One of the things we used to talk about was her time in office and some of her remarkable achievements. Quite recently, towards the end of last year, I remember saying to her, “You must have made mistakes.” She said, “I suppose I must have done.” I said, “Can you think of any specific examples?” She replied, “Well, they usually happened when I didn’t get my own way.”

Much has been made in the media about the controversial nature of Margaret Thatcher as a politician and of her premiership. We should not shy away from that today, and nor should we on the Conservative Benches be afraid to talk about that. That would be to betray who she was: she was a robust, principled, confrontational character. Yes, she divided; yes, she pursued her policies with vigour and persistence. She believed, as she said to me, that politics at its purest is philosophy in action. She believed in the battle of ideas—something that we would welcome returning to domestic politics today.

If I may say so to the Deputy Prime Minister, Margaret Thatcher was not a Tory at all. In fact, she proudly stated that she was a laissez-faire Gladstonian economic liberal—in the proudest traditions, and I say it as one myself, of the Gladstonian Liberal party. She would have welcomed that.

In some ways, the protests are the greatest compliment that could be paid to Margaret Thatcher. Even in death, the left have to argue against her. She would take great pride in these protests. She would not get angry about them; she would regard them as utterly and completely absurd. All I would say to those engaged in those protests is that they should look at how gracious she always was in what she said whenever her political foes departed the scene—most recently in the statement she issued about Michael Foot.

Her enduring legacy is not just in what she achieved and the fact that the Labour party has not reversed much of it. Her true legacy lies here on these Benches and in those who are coming up behind us. After the 2010 general election, I had the honour of organising a small number of receptions to introduce her to new colleagues. She drew great solace and comfort from the number of those colleagues who told her that they were in Parliament because of her inspiration and because of what she believed and did. Only two years ago, Tony Abbott, as the aspirant Prime Minister of Australia, asked to come to see her and told her that his philosophy was informed by watching what she had done when he was at university. While she was divisive to some degree, controversial certainly, she was an inspiration to many people way beyond these shores.

I would like to end by quoting what she said in the closing pages of the second volume of her memoirs—the last authentic book that she published. She reflected on a visit to Warsaw in 1993 and wrote movingly about attending mass at the Church of the Holy Cross:

“Every nook and cranny was packed and the choral singing of unfamiliar Polish hymns was all the more uplifting because I could not understand the verses: it forced me to try to imagine…what the congregation was asking of God.
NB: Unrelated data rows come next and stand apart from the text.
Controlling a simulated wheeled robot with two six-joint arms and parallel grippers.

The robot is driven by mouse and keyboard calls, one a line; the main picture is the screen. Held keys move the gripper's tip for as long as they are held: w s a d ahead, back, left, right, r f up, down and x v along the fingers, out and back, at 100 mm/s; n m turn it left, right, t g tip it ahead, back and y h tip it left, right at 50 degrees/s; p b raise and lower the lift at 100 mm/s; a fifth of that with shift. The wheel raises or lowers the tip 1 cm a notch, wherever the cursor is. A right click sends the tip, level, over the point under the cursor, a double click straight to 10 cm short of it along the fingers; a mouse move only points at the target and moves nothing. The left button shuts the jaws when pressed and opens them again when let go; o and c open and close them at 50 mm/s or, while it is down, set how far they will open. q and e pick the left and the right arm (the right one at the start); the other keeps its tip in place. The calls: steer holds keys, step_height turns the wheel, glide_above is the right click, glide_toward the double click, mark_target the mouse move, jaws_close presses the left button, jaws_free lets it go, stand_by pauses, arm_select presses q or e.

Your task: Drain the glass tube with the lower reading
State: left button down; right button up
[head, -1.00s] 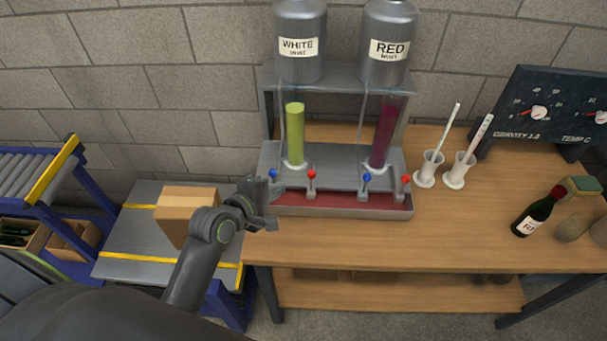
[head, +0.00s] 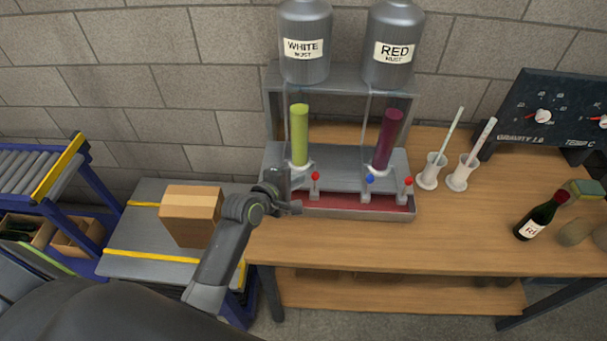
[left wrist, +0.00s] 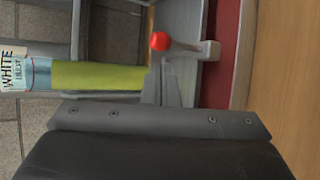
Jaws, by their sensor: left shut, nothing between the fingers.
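The white must tube (head: 300,138) holds a yellow-green column, also seen in the left wrist view (left wrist: 95,76). The red must tube (head: 388,140) holds a dark purple column. Their tops look nearly level and I cannot read any scale. Before the white tube is a red-knobbed lever (head: 315,177); its blue-knobbed lever is hidden behind my gripper. The red tube has a blue lever (head: 369,180) and a red lever (head: 407,182). My left gripper (head: 288,197) is shut and empty, left of the white tube's red lever (left wrist: 160,42). My right gripper is out of view.
A red-floored drip tray (head: 345,213) runs below the levers. The white (head: 304,65) and red (head: 392,68) must tanks stand above. A cardboard box (head: 191,210) sits left. The bench front is clear.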

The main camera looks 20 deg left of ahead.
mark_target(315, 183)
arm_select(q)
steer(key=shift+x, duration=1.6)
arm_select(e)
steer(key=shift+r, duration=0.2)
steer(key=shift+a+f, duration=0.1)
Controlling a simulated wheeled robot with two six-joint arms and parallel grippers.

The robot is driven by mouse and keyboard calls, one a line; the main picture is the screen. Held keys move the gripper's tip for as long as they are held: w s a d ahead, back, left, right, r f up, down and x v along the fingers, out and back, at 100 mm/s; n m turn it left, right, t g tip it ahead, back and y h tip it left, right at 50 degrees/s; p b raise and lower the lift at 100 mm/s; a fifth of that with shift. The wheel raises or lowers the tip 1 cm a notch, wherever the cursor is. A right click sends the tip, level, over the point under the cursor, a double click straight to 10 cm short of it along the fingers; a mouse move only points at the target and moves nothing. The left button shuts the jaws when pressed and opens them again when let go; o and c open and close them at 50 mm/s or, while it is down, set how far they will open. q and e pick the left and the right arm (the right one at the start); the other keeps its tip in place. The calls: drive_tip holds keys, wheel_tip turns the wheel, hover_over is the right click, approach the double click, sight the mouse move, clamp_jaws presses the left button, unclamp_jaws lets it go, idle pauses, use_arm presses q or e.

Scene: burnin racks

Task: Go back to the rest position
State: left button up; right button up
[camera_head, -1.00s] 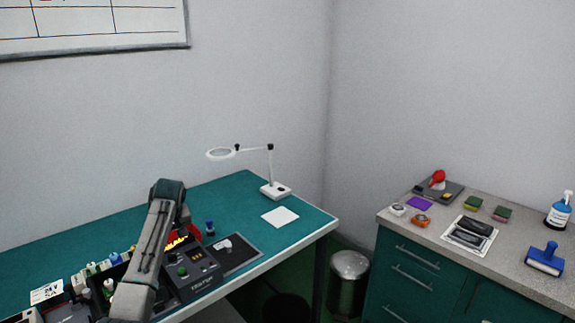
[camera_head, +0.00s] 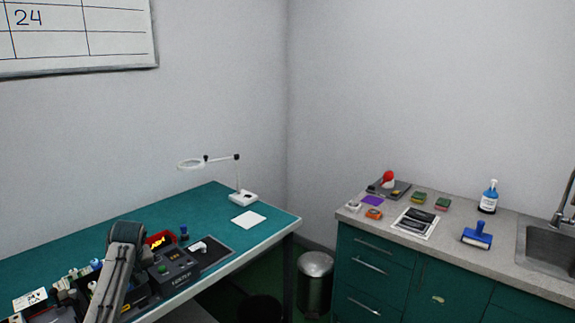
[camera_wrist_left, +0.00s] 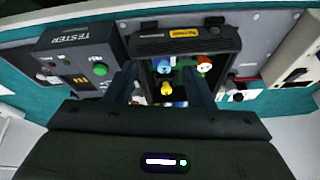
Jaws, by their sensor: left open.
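My left arm comes in at the lower left of the head view, over the front of the teal bench (camera_head: 60,243); its gripper is hidden there behind the arm. In the left wrist view my left gripper (camera_wrist_left: 163,88) has its two dark fingers apart, with nothing held between them. Beyond the fingers is a black bin (camera_wrist_left: 185,40) with a yellow label and several small coloured parts inside. The tester (camera_head: 178,272) sits just right of the arm and also shows in the left wrist view (camera_wrist_left: 75,60). My right gripper is in neither view.
A magnifier lamp (camera_head: 242,197) and a white sheet (camera_head: 248,219) stand at the bench's right end. A metal bin (camera_head: 315,280) stands in the gap before the grey counter (camera_head: 380,247), which holds tools, a spray bottle (camera_head: 488,197) and a sink (camera_head: 548,245).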

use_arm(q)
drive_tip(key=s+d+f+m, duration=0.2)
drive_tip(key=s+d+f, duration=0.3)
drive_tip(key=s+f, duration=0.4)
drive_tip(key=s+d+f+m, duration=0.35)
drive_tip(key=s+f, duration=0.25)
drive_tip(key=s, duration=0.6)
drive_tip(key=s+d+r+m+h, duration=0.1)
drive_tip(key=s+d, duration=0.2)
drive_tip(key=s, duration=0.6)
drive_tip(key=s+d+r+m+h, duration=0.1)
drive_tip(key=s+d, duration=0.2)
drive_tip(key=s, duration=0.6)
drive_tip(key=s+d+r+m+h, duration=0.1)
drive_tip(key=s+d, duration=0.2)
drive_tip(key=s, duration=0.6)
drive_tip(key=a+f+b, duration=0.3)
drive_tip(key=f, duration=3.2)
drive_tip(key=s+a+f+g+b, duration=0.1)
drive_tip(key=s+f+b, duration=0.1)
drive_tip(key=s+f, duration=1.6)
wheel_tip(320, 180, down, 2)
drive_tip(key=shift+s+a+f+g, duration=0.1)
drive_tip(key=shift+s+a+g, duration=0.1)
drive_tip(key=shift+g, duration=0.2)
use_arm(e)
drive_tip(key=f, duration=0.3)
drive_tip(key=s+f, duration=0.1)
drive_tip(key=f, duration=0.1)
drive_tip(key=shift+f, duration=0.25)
Foreign though this experience was, it also gave me a comforting feeling that I was but one soul among many in a fellowship of believers that crossed nations and denominations.

When the priest rose to give the sermon, however, I had the sense that I had suddenly become the centre of attention. Heads turned and people smiled at me. As the priest began, someone translated his words.

He recalled that during the dark days of communism they had been aware of voices from the outside world, offering hope of a different and better life. The voices were many, often eloquent, and all were welcome to a people starved so long of truth as well as freedom.

But Poles had come to identify with one voice in particular—my own. Even when that voice had been relayed through the distorting loud-speaker of the Soviet propaganda, they had heard through the distortions the message of truth and hope.

Well, communism had fallen and a new democratic order had replaced it. But they had not fully felt the change nor truly believed in its reality until today when they finally saw me in their own church.

The priest finished his sermon and the service continued. But the kindness of the priest and the parishioners had not been exhausted. At the end of Mass, I was invited to stand in front of the Altar. When I did so, lines of children presented me with little bouquets while their mothers and fathers applauded.”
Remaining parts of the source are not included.